Des questionnaires de perception, ou baromètres internes, qui permettent de recueillir une parole plus large, souvent anonyme, à condition qu’ils débouchent sur un retour tangible et des actions visibles et concrètes.
Des entretiens individuels ou collectifs qui sont des moments privilégiés d’écoute où le manager prend le temps de comprendre la réalité vécue par ses collaborateurs, leurs freins, leurs idées et leurs aspirations.
Ces outils ne sont pas de simples canaux de communication : ce sont des actes relationnels. Ils expriment la volonté de l’organisation de reconnaître l’expertise de chacun et de travailler ensemble à l’amélioration du système. Les recherches de Barret & Reus, parues en 2023 dans le « Journal of Organizational Behavior », soulignent que la qualité de ces échanges repose moins sur la technologie ou la fréquence des dispositifs que sur la qualité du lien entre les acteurs. Autrement dit, un entretien sincère ou une réunion bienveillante valent souvent mieux qu’une enquête numérique mal suivie. Pour que ces boucles de remontée deviennent réellement stratégiques, trois conditions sont indispensables :
La confiance : les collaborateurs doivent sentir que leur parole est accueillie sans crainte, ni jugement.
La reconnaissance : les retours du terrain doivent être valorisés et leurs effets visibles, même lorsqu’ils ne sont pas immédiatement appliqués.
La cohérence : les messages transmis doivent être réinvestis dans les décisions ou communiqués en retour, afin de montrer que l’écoute n’est pas un geste symbolique mais une démarche structurante.
C’est en donnant du sens et de la continuité à ces boucles de communication que l’on transforme la simple remontée d’information en véritable dialogue organisationnel afin de créer un espace de coopération où l’opérationnel et le stratégique construisent ensemble l’avenir de l’entreprise.
5.3. Espaces d’Expérimentation et Unités « Pilotes »
Afin de tester les idées du terrain sans mettre en péril l'activité principale, l’entreprise peut mettre en place des « laboratoires », des projets pilotes ou des structures d’innovation interne. Ces espaces permettent de tester, d’apprendre et d’échouer à petite échelle avant une éventuelle généralisation.
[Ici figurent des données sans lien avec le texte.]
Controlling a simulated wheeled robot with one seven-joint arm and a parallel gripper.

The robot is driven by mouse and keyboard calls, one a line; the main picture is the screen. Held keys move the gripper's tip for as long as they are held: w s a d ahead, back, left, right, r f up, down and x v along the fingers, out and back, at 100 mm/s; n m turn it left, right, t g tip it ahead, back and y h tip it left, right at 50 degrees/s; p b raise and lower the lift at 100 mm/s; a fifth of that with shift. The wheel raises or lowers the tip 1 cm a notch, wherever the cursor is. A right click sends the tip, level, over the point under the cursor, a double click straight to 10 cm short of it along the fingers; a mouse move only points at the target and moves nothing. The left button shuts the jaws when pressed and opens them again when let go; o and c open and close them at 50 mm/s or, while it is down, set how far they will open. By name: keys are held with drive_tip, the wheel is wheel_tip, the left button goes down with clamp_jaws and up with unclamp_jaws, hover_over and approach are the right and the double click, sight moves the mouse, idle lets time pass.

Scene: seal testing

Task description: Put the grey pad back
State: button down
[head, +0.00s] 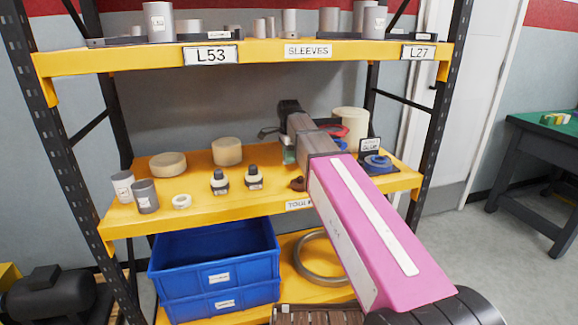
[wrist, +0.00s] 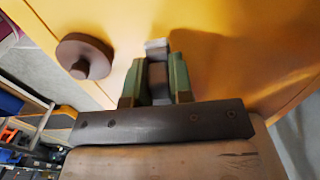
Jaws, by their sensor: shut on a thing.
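The grey pad (wrist: 157,72) shows in the wrist view as a small grey block between the two green fingers of my gripper (wrist: 155,82). My gripper is shut on it, over the yellow shelf surface (wrist: 215,50). In the head view my gripper (head: 289,156) is over the right part of the middle yellow shelf (head: 235,203), and the arm hides most of it. I cannot make out the pad in that view. Whether the pad touches the shelf is not clear.
A brown round knob (wrist: 85,58) lies beside my gripper. The middle shelf also holds two small black-and-white bottles, beige rolls (head: 227,151), grey cylinders (head: 146,196) and a blue item (head: 377,164) by a small sign. The sleeves shelf (head: 270,55) is above. Blue bins (head: 214,268) are below.

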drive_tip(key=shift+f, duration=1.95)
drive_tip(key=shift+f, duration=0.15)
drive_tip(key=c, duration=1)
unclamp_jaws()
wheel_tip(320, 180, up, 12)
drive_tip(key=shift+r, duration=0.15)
5.4. Systèmes d’Absorption et Infrastructures Analytiques
Avoir des feedbacks ne suffit pas. L’entreprise doit se doter d’équipes avec des compétences analytiques élevées ainsi que de systèmes d’information pour transformer les signaux faibles en connaissances actionnables. Ceci inclut, par exemple, les bases de données, la Business Intelligence (outils de collecte, traitement et analyse de données) et les dashboards (tableaux de bord de suivi).
5.5. Managers « T-Shaped » et Leadership Hybride
Les managers doivent connaître le terrain et ses contraintes, tout en étant capables de penser stratégie. Le profil « T-shaped » (large culture et profondeur opérationnelle) est précieux pour jouer le rôle de traducteur entre le terrain et la direction.
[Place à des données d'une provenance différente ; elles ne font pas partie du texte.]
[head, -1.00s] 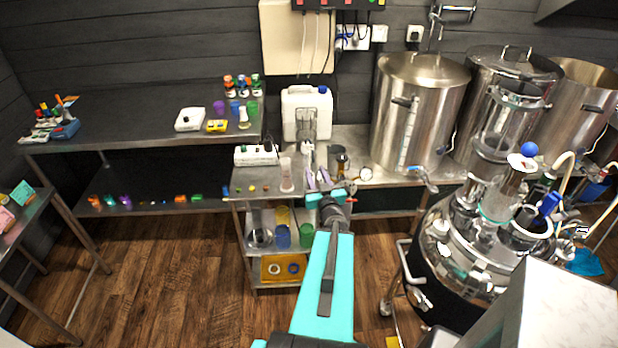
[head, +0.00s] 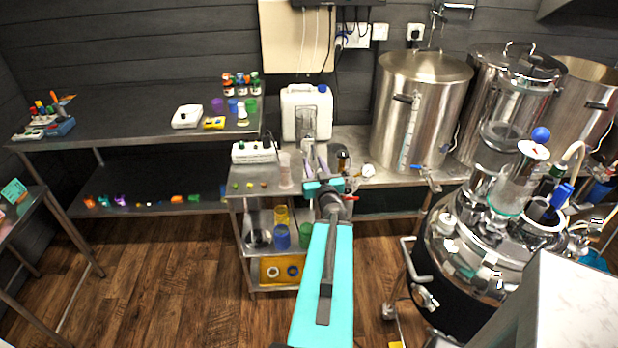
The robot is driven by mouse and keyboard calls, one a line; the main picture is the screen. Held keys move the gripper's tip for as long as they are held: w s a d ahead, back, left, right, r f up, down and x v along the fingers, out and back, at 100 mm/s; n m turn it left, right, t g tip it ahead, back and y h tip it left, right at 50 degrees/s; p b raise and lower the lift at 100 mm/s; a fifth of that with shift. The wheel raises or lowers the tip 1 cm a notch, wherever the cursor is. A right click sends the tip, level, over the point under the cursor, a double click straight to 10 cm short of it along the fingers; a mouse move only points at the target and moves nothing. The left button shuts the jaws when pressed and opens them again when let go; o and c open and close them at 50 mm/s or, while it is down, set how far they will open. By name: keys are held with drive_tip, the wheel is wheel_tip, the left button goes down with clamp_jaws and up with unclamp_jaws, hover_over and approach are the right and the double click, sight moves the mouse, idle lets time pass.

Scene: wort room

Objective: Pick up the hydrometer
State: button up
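My gripper (head: 315,160) reaches over the small steel cart (head: 262,196), near its right edge. Its two greyish-lilac fingers stand apart with a gap between them, and I see nothing clearly held. A clear, pinkish upright cylinder (head: 285,170) stands on the cart top, left of the fingers and apart from them. I cannot make out the hydrometer for certain; the area around the fingertips is small and partly covered by my wrist.
A white control box (head: 254,152) sits at the cart's back left. A white canister (head: 305,112) stands behind the gripper. A dark amber vessel (head: 342,158) and a gauge (head: 367,170) are close on the right. Large steel kettles (head: 420,110) fill the right side.

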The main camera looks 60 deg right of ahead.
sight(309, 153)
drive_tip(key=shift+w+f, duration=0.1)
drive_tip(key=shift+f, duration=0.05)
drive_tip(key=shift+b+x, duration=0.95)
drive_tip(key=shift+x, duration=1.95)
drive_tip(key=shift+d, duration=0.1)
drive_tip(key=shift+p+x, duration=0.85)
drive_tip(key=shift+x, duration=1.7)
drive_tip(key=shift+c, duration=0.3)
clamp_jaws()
5.6. Alignement des Critères de Performance et des Incitations
Pour encourager les initiatives, les critères de performance doivent intégrer les idées générées, les projets pilotes validés, l’amélioration continue et l’apprentissage, au lieu de récompenser uniquement les résultats quantitatifs ou la conformité.
5.7. Boucle de Révision Stratégique
La stratégie doit être périodiquement ajustée, voire modifiée, en fonction des remontées d'information du terrain et des expérimentations réussies. Cela garantit un dialogue continu entre le « haut » et le « bas ».
6. Limites, défis et précautions
L’approche « bottom-up » présente des défis qu'il faut aborder avec vigilance :
Le risque de dispersion : Si trop d'idées « terrain » sont valorisées sans cohérence, cela peut mener à un foisonnement désordonné. Le filtrage et la priorisation sont donc essentiels.
La capacité d’absorption limitée : Toutes les remontées ne peuvent être traitées. Il faut des structures capables de trier, d’analyser et de décider de la pertinence.
Le temps et le coût de coordination : Les boucles ascendantes nécessitent de la gouvernance, du temps et des ressources financières.
La tension entre contrôle et autonomie : Plus d’initiative du terrain implique plus de tolérance à l’échec. Ce qui inclus donc de retravailler les manières de penser les processus de contrôle.
L’alignement avec le sommet : L’exercice est vain si la direction n’est pas prête à entendre les remontées. Une culture d’ouverture, de confiance et de transparence est donc indispensable.
7. Conclusion
L’idéal, c’est d’imaginer un management hybride où le haut et le bas de l’organisation dialoguent vraiment. Direction et terrain doivent être suffisamment affirmés et ouverts pour chercher ensemble les meilleurs compromis, construire le projet, et s’ajuster en permanence. Mais cela ne fonctionne que si le climat de confiance est solide : sans confiance, les initiatives du terrain restent timides ; sans reconnaissance, elles disparaissent rapidement. L’exemple du studio Build A Rocket Boy en 2025 l’a parfaitement illustré : malgré un projet innovant et beaucoup de moyens, l’absence d’écoute et la culture du « crunch » ont cassé la dynamique, creusant le fossé entre la direction et les équipes. La lettre ouverte des salariés et le soutien du syndicat IWGB ont mis en lumière ce défaut de dialogue et une perte de sens pour le collectif. En clair, sans une véritable écoute ascendante et un lien humain structuré, la stratégie peut très vite générer désalignements, tensions, voire une crise sociale ouverte.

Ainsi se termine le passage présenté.